Lady Doritos - fake news put about by The Sun? Or was that terrible screeching noise the sound of Pepsi’s handbrake turn on an idea even worse than when they tried to cure racism and police brutality by getting a Kardashian to give an actor dressed as a cop a can of fizzy pop? We’ll never know. What we can take from this moment of unintentional comedy are the words of Pepsi’s CEO (a female) about how female people are afraid to eat processed corn snacks.

In the interests of brevity, I’ll paraphrase: women would love to eat Doritos like men (making crunching noises, licking their fingers, tipping the bag into their mouths to get the last bits out) but are afraid of being judged as geezer-birds should their approach to the orange triangular items be deemed overtly masculine. Cue Lady Doritos.

Said the CEO in an interview with Freakonomics, “We’re getting ready to launch… for women, low-crunch, the full taste profile, not have so much of the flavour stick on the fingers”. All contained in a nice dainty bag that will fit in a lady’s handbag. Presumably so she can preserve the illusion that as a lady, she lives entirely on Evian and air, rather than anything as shameful as noisy, messy, calorific Doritos.

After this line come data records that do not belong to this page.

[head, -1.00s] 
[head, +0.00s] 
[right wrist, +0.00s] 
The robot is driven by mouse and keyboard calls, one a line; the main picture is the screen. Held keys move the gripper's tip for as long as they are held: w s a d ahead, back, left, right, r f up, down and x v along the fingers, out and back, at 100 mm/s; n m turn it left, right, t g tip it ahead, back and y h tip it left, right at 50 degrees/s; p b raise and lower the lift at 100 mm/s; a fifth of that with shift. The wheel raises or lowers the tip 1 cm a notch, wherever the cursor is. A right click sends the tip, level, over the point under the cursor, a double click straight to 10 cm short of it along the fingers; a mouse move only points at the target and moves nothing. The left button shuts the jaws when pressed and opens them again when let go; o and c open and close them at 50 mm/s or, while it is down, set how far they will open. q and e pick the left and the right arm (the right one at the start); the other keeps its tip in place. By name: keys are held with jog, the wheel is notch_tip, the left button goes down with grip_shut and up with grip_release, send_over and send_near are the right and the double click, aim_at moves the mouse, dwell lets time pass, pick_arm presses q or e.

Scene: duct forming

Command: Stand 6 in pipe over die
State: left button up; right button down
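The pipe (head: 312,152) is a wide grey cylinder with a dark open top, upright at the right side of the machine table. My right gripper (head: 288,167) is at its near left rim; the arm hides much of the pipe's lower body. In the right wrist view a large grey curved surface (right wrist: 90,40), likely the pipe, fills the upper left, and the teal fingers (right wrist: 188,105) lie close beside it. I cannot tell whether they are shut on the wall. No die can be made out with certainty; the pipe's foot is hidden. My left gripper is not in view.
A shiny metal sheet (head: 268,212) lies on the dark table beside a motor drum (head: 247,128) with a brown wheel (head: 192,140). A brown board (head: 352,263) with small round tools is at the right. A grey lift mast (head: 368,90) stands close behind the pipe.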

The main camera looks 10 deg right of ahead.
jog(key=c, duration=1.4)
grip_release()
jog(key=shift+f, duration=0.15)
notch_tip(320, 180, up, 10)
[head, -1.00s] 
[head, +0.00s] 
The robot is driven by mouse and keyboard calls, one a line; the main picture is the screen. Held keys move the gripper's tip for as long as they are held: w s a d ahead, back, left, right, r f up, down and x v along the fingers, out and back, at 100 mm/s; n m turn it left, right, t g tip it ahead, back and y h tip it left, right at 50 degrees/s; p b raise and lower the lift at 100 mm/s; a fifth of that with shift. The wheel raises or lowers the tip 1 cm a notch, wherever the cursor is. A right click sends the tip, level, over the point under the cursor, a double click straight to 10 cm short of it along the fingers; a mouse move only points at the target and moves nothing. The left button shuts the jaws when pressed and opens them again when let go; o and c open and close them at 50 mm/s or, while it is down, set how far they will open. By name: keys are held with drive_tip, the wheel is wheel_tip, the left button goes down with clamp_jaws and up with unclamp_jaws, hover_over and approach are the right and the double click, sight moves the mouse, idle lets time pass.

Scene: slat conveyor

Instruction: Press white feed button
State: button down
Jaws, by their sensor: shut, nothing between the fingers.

As the internet wept with derisive laughter, Pepsi backtracked faster than you could howl Bic For Her, but it was too late. And so it came to pass that eating crunchy corn snacks has been added to the list of Stuff We Judge Women On. Even a century after getting the vote, and almost half a century of feminism, this list is still far, far longer even than the list of pointlessly gendered products designed to turn a quick buck — pink earplugs, lady laxatives, mansize tissues, sellotape for girls, women’s tea, deodorant for men, Yorkie bars. (Not Lady Doritos, as Pepsi are keen to stress).

The Stuff We Judge Women On, as well as manfully guzzling corn snacks, includes having babies, not having babies, being fat, being thin, covering up, not covering up, going back to work after babies, not going back to work after babies, being promiscuous, being celibate, getting pregnant, not wanting to be pregnant, being too sexy, not being sexy enough, being ambitious, being unambitious, ageing, not ageing naturally, drinking, having too much body hair, not having any body hair, wearing make up, not wearing make up, being too loud, being too quiet.

Although we have bus drivers, boxers, presidents, prime ministers, politicians, rugby players, footballers, referees, pilots, captains, scientists, astronauts, builders, plumbers, electricians, truck drivers, soldiers, sailors, bosses and bankers who are women — because of course we do — differing standards are still applied. Tesco are facing a possible four billion quid bill for paying their female staff less than their male staff for the same work. From eating crisps to being paid properly, we remain unequal. We remain judged. And it’s stale.